(begin)

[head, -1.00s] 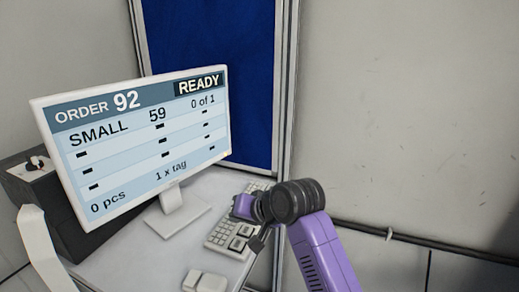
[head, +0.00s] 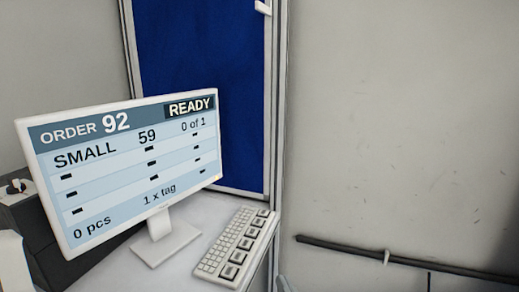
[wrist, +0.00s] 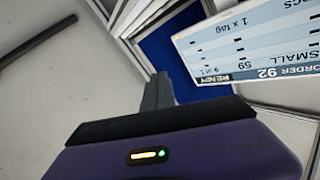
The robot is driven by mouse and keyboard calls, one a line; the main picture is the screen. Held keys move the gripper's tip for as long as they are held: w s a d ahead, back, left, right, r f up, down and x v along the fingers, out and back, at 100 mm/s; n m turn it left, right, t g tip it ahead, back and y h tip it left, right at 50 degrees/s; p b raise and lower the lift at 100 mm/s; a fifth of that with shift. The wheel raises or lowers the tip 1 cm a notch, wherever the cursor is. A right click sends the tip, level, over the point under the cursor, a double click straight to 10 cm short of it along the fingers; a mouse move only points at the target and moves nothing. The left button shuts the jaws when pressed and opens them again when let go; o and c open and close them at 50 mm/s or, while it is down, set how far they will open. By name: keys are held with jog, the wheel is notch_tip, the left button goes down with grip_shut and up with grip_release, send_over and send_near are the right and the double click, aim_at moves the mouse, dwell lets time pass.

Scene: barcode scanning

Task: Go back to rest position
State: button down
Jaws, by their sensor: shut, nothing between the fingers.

(end)

Problem description: Copy the whole of the material above exactly, but not its images.

Result:
[head, -1.00s] 
[head, +0.00s] 
[wrist, +0.00s] 
The robot is driven by mouse and keyboard calls, one a line; the main picture is the screen. Held keys move the gripper's tip for as long as they are held: w s a d ahead, back, left, right, r f up, down and x v along the fingers, out and back, at 100 mm/s; n m turn it left, right, t g tip it ahead, back and y h tip it left, right at 50 degrees/s; p b raise and lower the lift at 100 mm/s; a fifth of that with shift. The wheel raises or lowers the tip 1 cm a notch, wherever the cursor is. A right click sends the tip, level, over the point under the cursor, a double click straight to 10 cm short of it along the fingers; a mouse move only points at the target and moves nothing. The left button shuts the jaws when pressed and opens them again when let go; o and c open and close them at 50 mm/s or, while it is down, set how far they will open. By name: keys are held with jog, the wheel is notch_tip, the left button goes down with grip_shut and up with grip_release, send_over and send_near are the right and the double click, aim_at moves the mouse, dwell lets time pass.

Scene: barcode scanning

Task: Go back to rest position
State: button down
Jaws, by their sensor: shut, nothing between the fingers.

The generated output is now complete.